Research Engineer Associate, PhD candidate in Engineering Sciences at KU Leuven

Siemens Digital Industries Software

Jean Pierre Allamaa is a Lebanese student who graduated with a Masters in Mechanical Engineering with a specialization in mechatronics and control from Ecole Polytechnique Federale de Lausanne, Switzerland (EPFL) in 2020. His master thesis was about development and deployment of real-time optimal control for autonomous driving on road vehicles.
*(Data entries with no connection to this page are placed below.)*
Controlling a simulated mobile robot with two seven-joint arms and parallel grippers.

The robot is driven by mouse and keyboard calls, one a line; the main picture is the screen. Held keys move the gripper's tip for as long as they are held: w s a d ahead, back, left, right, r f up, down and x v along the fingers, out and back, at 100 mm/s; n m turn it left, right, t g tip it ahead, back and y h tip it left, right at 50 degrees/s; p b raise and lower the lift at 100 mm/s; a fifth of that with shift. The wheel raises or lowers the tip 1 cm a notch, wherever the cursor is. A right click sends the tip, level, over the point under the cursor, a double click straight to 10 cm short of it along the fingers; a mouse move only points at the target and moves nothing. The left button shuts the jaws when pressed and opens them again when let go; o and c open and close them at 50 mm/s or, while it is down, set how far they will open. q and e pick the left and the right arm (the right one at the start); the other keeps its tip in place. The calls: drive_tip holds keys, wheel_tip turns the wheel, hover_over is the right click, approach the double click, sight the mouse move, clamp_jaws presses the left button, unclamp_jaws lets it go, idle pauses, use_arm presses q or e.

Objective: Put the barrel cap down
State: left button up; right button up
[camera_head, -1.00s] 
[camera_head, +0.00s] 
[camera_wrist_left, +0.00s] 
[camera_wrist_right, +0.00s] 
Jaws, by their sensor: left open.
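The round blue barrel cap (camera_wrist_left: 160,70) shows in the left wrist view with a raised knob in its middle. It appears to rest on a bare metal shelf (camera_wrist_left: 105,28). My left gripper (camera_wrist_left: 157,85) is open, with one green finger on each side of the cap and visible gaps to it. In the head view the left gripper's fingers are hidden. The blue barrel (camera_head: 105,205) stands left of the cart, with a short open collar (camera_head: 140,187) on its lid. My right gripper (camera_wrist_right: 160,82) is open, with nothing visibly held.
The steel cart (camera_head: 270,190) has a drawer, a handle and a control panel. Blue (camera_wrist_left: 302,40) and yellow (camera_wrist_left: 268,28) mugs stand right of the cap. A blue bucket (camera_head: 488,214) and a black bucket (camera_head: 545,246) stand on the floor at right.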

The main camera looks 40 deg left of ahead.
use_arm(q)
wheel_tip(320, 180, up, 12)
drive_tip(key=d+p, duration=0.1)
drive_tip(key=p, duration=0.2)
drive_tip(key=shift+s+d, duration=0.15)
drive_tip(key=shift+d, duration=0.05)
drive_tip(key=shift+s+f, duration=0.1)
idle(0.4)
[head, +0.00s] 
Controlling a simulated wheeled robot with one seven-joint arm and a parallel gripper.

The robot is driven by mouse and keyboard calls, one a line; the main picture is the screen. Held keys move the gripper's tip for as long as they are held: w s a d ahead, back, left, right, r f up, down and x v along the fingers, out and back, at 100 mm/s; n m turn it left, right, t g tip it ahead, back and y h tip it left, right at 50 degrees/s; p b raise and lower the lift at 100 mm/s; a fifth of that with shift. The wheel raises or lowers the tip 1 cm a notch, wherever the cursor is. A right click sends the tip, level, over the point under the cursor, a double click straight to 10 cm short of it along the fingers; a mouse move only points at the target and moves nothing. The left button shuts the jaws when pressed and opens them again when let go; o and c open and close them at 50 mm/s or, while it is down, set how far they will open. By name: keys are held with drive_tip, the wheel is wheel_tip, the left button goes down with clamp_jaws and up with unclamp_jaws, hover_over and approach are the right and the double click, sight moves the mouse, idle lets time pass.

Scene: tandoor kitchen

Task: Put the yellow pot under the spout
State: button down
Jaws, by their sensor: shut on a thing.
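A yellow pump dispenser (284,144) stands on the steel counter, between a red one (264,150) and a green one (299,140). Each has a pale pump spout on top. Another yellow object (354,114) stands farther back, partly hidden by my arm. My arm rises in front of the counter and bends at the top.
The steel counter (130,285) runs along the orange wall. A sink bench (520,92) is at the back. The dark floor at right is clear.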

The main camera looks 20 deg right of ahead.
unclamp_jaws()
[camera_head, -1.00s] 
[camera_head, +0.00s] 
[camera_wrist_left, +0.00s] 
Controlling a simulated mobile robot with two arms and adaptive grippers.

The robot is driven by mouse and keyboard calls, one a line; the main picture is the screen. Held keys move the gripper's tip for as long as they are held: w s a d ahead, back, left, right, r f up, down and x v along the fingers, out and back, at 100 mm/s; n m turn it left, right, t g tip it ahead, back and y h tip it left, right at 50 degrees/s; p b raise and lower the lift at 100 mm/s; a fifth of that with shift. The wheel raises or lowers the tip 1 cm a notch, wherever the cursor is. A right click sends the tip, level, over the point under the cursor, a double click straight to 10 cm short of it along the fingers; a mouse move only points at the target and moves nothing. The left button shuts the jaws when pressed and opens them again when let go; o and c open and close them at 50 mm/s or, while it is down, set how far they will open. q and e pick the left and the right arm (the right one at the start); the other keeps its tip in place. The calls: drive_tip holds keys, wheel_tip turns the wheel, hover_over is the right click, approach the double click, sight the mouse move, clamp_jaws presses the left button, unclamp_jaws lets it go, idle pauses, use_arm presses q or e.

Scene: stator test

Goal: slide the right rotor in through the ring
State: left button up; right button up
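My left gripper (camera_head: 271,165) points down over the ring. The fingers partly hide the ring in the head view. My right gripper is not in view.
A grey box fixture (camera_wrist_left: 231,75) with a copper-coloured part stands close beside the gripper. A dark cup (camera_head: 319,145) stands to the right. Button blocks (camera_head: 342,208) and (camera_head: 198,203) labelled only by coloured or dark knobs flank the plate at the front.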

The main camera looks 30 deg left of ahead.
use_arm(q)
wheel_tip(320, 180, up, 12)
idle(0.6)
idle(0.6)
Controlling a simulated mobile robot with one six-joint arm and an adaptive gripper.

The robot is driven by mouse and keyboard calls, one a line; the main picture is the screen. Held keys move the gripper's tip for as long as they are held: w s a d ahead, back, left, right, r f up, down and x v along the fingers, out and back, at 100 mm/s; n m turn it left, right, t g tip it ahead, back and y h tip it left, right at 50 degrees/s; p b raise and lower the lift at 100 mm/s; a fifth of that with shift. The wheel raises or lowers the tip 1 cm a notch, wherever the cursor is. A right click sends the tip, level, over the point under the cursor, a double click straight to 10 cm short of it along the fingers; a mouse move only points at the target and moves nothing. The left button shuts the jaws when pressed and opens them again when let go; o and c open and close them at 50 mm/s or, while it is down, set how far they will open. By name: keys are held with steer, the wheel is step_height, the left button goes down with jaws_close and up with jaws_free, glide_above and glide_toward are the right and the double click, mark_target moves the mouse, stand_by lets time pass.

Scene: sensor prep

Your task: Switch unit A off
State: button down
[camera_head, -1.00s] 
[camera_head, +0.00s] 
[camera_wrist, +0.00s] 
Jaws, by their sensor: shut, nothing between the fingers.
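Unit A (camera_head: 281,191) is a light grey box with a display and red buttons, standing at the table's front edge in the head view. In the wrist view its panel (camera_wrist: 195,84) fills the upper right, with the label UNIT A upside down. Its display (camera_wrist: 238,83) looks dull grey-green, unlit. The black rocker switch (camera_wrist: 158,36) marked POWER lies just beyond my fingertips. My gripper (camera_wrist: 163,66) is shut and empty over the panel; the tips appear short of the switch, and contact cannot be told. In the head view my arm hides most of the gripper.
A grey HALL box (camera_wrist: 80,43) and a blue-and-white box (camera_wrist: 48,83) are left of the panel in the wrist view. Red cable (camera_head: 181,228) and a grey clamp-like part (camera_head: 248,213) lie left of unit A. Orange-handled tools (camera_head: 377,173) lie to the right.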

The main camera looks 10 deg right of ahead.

Passionate about racing sports, he worked from September 2020 to June 2021 on NMPC and embedded optimization for competitive autonomous racing.

Project description

Jean Pierre will work towards a novel methodogical and embedded implementation development, which combines both optimal control and learning for safety objectives to increase the AD acceptability by developing advanced optimization and machine learning methods that are able to address challenging safety and comfort problems in autonomous driving.  Safety is considered as the main driver for AD and ADAS development. While several existing assistance functionalities have proven their capabilities in simple use cases (e.g. adaptive cruise control), the automotive industry is continuously dealing with more safety-critical scenarios such as emergency lane change and intersection crossing. Today, most common control designs in the automotive industry rely on model-based non-optimal methods. They sometimes struggle to deal with safety-critical scenarios. Those who choose to develop with optimal control, face the challenge of real-time performance. Comfort, or the occupant’s perception of the vehicle performance in ADAS scenarios, is another challenge for automotive OEMs. Customers will only accept the ADAS functions if they experience comfortable feelings, and do not urge to take over vehicle control. Though significant knowledge is available on the performance perception for human drivers, these previous studies are no longer applicable for ADAS scenarios where the focus is on the occupant. Recently, machine learning techniques have shown advantages in several AD control applications. Methods such as imitation learning can introduce human likeness in the world of controls. However, they show limitations due to their lack of fundamental and rigorous results on explainability, safety and stability. Therefore, this PhD will focus on combining both optimal control and machine learning for embedded autonomous driving applications.